* _What is required_:
Work through the data below and give the number of lines holding "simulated", nothing more.

* _Records for the exercise_:
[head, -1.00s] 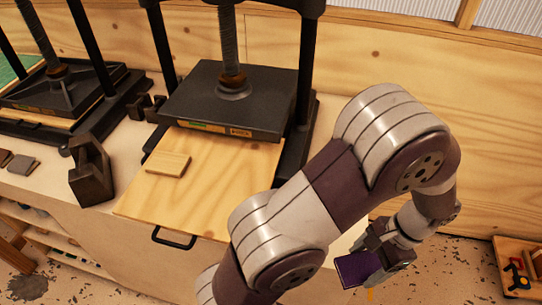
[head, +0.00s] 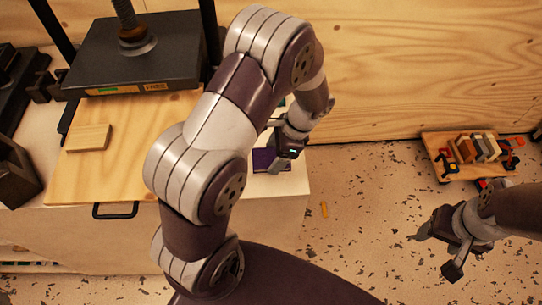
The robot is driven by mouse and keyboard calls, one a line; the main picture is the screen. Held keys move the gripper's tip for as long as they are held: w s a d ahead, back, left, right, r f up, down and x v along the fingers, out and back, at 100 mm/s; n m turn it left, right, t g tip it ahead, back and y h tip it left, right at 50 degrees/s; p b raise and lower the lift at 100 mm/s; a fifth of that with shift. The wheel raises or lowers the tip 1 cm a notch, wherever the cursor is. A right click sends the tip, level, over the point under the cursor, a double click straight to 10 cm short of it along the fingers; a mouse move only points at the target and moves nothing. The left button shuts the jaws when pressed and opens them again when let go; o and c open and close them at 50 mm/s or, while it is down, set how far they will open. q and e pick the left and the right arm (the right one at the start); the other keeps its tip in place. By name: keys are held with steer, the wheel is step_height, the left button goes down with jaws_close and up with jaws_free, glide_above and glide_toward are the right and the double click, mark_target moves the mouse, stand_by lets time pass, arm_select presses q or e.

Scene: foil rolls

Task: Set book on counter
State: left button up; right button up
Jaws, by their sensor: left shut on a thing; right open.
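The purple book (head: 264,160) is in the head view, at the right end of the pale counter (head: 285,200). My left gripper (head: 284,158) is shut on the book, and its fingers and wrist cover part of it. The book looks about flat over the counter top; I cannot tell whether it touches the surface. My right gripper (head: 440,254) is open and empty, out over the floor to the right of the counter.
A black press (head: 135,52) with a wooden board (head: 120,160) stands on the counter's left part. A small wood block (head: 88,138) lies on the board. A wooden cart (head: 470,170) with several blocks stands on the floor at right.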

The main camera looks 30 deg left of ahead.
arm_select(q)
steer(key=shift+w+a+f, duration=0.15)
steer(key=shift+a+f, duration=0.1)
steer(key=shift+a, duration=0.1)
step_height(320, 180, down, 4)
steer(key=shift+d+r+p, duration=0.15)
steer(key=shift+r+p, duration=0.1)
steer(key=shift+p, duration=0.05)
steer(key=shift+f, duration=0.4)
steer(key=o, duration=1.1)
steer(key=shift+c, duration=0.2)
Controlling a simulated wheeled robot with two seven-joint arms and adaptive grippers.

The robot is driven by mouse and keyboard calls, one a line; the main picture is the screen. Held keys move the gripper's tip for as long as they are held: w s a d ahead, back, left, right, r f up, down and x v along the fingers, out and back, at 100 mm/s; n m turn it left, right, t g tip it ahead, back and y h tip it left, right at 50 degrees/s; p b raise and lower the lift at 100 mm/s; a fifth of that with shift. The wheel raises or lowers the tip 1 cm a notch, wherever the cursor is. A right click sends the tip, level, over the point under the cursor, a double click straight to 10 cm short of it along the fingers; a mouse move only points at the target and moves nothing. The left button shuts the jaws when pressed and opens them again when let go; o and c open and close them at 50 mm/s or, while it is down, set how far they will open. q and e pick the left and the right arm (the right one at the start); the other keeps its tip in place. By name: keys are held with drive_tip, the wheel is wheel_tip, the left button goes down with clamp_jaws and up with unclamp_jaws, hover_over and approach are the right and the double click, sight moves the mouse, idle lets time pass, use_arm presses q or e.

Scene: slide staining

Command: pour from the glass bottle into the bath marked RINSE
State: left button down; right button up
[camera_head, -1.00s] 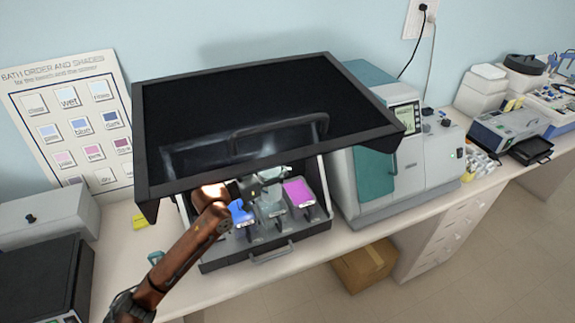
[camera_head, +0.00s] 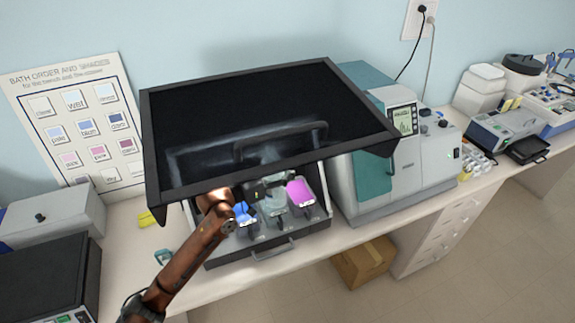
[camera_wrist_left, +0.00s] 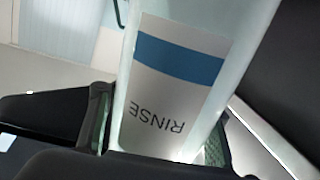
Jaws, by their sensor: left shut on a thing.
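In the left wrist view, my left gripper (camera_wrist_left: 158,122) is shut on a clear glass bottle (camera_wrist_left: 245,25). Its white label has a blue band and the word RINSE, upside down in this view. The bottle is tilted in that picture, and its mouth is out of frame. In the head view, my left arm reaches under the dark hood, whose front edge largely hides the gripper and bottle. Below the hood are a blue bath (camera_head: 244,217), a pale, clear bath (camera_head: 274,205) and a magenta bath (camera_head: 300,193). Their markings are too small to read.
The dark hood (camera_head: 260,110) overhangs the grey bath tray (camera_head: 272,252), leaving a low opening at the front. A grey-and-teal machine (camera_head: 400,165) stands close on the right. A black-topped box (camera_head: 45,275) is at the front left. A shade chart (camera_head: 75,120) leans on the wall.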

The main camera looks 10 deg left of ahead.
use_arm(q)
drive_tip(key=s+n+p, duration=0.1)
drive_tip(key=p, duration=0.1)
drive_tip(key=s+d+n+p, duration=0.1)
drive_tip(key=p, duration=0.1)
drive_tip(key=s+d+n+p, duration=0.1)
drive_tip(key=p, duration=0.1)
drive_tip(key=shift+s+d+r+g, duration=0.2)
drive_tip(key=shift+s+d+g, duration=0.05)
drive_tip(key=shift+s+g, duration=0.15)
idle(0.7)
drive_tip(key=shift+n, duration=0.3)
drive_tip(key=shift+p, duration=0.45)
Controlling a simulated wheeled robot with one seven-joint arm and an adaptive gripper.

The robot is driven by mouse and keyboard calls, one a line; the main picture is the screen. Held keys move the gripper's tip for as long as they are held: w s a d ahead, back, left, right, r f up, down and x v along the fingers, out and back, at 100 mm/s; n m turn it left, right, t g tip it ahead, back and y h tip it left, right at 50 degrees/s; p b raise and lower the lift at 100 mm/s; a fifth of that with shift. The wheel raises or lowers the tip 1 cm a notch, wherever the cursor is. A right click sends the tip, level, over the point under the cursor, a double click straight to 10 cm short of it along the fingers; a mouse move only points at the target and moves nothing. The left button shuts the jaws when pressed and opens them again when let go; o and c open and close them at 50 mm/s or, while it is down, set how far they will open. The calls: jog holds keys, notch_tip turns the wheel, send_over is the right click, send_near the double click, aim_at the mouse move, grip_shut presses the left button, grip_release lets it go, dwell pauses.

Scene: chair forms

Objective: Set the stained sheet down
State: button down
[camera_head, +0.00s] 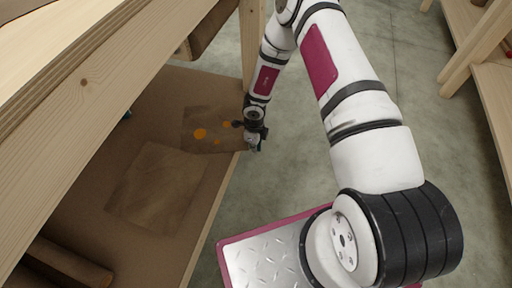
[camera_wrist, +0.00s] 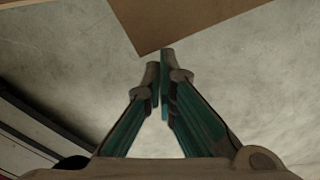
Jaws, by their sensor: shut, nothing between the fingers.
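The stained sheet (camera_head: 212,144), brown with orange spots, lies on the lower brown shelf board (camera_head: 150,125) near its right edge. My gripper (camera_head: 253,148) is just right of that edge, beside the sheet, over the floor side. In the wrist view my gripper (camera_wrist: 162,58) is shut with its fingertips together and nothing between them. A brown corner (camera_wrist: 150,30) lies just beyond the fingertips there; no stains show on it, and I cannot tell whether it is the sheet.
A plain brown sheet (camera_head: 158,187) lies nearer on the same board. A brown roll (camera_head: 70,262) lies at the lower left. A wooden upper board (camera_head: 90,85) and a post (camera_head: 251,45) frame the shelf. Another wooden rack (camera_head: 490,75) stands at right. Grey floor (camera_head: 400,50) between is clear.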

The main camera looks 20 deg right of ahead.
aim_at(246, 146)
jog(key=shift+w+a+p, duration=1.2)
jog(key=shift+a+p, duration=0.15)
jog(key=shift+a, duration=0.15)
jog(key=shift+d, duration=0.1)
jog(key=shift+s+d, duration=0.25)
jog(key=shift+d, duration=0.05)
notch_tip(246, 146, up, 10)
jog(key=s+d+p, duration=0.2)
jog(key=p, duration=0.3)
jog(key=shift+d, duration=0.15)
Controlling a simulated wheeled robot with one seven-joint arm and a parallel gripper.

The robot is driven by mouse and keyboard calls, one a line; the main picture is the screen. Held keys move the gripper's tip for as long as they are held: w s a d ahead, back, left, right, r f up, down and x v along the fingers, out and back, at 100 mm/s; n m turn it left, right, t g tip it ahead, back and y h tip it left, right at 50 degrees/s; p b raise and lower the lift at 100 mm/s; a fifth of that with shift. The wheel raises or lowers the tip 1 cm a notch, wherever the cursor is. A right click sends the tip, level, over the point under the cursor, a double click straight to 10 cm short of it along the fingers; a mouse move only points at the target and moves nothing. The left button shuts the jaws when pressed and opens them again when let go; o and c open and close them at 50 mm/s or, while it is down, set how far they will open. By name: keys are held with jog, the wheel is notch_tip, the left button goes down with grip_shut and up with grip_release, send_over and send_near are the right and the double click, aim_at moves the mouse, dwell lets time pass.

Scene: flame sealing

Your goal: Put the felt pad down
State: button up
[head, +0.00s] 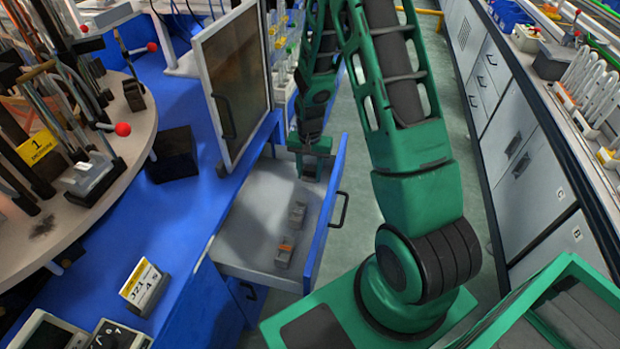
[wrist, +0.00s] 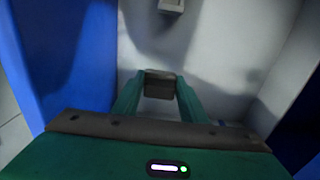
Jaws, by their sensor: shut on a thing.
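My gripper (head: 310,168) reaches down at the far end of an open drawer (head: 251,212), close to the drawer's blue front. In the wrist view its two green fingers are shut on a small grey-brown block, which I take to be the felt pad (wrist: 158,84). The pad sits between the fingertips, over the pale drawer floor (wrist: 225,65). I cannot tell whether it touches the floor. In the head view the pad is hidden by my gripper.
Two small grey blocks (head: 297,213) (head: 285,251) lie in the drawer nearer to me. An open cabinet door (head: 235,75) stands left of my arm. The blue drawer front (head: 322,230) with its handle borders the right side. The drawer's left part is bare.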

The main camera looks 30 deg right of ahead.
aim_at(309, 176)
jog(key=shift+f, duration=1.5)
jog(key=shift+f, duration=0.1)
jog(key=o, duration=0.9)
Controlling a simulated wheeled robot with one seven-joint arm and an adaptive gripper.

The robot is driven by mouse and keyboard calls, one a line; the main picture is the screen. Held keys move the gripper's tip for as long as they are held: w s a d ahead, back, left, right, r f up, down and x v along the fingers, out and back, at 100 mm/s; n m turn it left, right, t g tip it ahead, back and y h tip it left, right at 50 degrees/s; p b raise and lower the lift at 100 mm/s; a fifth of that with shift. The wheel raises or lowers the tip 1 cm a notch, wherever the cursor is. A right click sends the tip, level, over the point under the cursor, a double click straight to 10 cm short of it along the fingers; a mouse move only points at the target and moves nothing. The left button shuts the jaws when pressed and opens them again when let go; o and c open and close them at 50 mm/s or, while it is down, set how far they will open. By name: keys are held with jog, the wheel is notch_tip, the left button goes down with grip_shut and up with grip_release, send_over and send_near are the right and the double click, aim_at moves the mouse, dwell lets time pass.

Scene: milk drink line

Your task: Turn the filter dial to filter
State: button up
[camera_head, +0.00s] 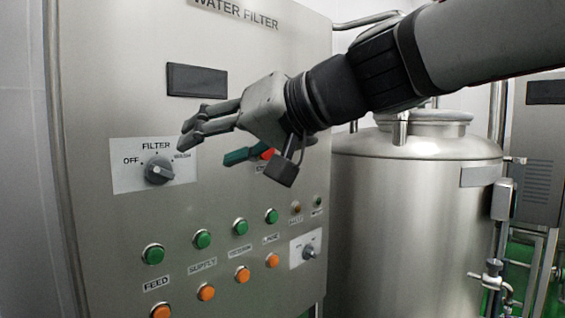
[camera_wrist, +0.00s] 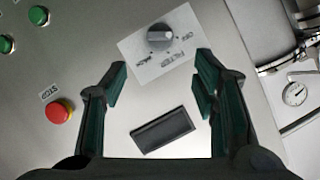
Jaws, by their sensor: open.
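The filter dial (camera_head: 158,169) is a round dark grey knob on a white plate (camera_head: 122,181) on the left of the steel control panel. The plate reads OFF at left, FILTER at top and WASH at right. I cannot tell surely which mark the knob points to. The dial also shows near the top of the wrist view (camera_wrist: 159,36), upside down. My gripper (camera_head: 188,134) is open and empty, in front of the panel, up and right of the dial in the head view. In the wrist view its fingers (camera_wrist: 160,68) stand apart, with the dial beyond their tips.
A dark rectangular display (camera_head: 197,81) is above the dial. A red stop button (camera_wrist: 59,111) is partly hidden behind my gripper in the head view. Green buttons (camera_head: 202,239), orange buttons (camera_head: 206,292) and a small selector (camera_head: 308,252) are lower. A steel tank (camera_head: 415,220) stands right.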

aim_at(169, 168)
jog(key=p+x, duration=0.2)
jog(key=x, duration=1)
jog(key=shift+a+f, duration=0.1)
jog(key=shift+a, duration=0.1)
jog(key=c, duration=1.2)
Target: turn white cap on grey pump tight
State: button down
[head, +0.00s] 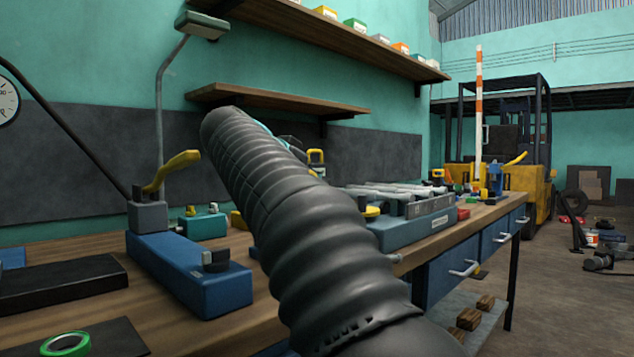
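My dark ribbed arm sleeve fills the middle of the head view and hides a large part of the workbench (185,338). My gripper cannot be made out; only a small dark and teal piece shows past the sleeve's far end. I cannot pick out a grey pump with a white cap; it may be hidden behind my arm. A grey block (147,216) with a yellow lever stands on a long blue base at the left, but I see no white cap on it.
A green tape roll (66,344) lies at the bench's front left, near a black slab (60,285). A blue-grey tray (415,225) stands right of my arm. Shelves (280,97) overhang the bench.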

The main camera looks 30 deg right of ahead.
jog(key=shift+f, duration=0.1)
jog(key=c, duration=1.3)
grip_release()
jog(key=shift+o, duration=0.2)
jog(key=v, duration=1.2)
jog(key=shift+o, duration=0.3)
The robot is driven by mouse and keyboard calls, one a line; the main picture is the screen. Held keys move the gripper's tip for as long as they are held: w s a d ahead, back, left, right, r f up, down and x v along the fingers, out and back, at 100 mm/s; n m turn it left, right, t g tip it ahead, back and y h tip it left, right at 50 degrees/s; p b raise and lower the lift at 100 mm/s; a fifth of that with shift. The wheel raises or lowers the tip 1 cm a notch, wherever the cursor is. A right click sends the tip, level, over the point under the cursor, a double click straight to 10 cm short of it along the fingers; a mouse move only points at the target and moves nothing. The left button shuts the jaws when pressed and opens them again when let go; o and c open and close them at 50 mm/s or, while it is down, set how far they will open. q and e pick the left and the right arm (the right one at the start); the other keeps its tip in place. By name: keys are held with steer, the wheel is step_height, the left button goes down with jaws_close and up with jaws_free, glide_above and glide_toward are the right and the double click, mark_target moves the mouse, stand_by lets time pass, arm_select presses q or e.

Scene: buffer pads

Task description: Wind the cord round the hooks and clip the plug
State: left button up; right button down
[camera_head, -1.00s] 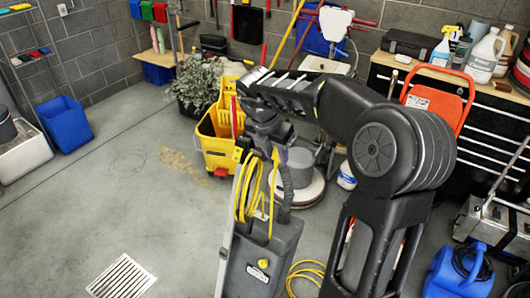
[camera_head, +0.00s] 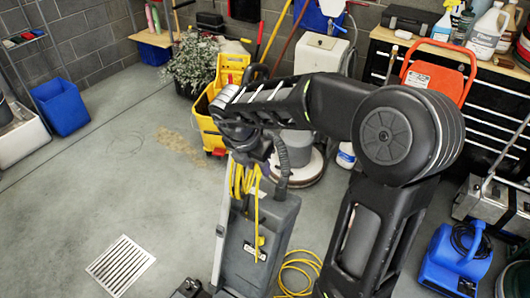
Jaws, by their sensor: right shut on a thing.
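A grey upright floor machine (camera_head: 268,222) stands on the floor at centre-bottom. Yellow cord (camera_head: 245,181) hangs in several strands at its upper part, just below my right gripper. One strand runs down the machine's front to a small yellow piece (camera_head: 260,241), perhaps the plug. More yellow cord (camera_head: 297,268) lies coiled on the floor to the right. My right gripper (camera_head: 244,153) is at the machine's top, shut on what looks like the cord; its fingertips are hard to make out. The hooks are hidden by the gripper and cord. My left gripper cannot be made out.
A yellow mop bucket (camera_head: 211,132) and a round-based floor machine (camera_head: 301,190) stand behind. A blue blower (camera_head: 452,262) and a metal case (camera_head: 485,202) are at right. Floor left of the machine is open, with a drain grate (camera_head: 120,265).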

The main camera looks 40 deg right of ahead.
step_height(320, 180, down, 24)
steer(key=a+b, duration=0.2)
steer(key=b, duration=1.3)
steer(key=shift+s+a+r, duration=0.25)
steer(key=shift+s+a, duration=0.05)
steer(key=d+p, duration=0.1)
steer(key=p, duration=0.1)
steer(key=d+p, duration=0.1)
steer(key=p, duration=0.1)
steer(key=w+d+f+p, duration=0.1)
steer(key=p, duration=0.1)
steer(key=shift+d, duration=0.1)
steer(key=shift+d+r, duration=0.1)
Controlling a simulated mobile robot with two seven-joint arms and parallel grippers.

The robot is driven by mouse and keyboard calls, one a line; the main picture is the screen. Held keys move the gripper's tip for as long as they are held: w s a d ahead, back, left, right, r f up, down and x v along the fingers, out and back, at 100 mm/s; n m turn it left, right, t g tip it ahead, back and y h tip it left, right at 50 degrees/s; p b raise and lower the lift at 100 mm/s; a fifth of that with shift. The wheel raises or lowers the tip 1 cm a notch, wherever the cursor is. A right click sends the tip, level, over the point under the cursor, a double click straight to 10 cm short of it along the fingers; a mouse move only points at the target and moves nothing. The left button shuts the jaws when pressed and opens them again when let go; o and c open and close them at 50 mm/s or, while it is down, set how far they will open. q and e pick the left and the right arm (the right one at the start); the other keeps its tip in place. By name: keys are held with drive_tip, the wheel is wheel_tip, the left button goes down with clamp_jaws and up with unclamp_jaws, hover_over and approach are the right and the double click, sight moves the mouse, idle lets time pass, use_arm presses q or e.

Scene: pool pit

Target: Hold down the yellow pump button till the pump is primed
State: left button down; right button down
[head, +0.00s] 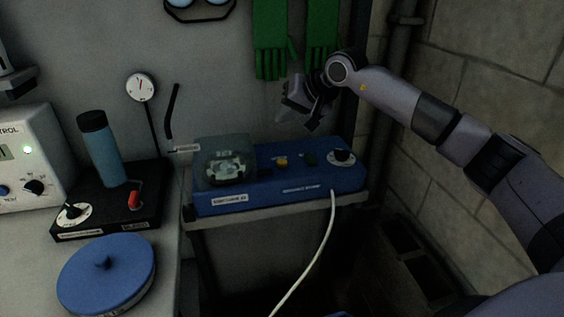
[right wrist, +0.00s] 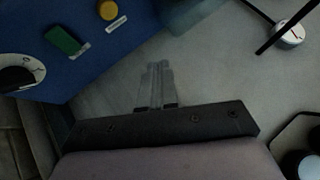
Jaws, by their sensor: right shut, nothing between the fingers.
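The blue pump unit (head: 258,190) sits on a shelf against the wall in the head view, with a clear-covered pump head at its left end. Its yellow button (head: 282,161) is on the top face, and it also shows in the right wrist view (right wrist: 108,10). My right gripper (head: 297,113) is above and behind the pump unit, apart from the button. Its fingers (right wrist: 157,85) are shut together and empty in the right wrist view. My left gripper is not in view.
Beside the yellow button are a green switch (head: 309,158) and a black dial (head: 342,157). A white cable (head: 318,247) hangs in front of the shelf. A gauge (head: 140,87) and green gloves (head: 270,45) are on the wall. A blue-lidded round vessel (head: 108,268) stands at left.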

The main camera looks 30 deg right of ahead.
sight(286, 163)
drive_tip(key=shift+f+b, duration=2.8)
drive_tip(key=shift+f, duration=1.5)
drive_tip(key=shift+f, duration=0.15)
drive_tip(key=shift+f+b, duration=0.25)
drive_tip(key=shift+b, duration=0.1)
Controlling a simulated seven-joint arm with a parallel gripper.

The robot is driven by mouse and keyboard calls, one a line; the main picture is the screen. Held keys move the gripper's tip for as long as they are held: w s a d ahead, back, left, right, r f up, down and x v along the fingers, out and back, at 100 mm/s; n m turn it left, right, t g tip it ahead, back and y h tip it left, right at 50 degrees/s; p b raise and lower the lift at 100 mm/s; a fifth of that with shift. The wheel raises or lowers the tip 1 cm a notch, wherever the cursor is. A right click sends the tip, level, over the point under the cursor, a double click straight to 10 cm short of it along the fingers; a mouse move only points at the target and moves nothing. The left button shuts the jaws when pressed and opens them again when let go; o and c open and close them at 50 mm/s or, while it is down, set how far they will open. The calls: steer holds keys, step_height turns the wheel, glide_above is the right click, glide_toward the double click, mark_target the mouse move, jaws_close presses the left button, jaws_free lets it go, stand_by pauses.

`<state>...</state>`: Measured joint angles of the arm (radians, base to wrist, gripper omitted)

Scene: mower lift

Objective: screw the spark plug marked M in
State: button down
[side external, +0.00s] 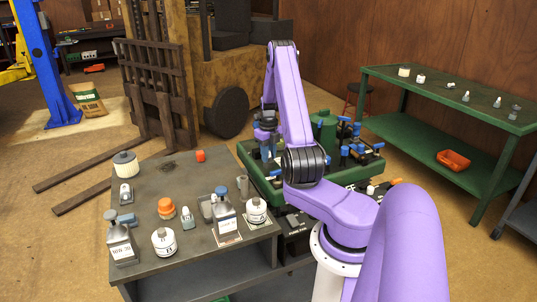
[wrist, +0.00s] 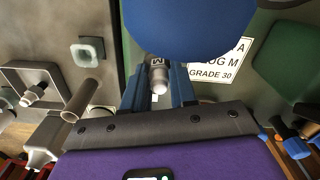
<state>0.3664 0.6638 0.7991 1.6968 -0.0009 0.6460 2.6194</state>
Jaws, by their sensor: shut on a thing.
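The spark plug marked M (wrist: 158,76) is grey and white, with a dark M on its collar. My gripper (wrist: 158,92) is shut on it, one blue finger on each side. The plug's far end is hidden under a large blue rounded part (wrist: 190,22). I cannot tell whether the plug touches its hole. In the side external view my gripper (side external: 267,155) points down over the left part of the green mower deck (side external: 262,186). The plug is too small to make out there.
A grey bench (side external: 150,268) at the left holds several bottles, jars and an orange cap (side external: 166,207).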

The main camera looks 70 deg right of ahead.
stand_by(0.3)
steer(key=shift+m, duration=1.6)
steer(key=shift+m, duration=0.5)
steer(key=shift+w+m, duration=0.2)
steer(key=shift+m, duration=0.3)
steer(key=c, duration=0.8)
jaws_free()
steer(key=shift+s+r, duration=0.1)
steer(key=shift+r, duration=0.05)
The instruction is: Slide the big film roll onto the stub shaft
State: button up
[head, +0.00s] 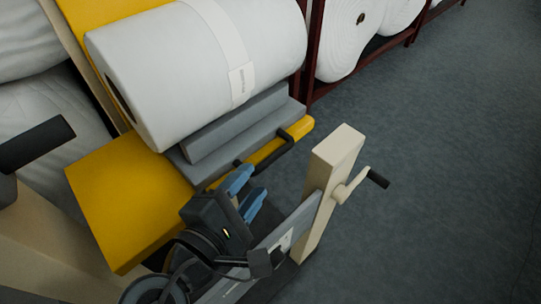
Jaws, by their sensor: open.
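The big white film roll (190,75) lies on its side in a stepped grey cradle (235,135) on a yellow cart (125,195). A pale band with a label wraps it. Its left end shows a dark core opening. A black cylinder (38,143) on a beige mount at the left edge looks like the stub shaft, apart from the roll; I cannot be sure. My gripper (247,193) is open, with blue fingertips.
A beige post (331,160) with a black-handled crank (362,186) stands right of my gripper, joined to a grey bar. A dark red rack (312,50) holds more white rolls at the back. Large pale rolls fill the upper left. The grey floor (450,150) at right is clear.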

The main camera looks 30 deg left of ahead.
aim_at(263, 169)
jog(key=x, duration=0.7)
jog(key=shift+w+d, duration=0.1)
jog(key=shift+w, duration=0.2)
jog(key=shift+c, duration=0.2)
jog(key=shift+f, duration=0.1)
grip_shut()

* _Output of the exercise_:
6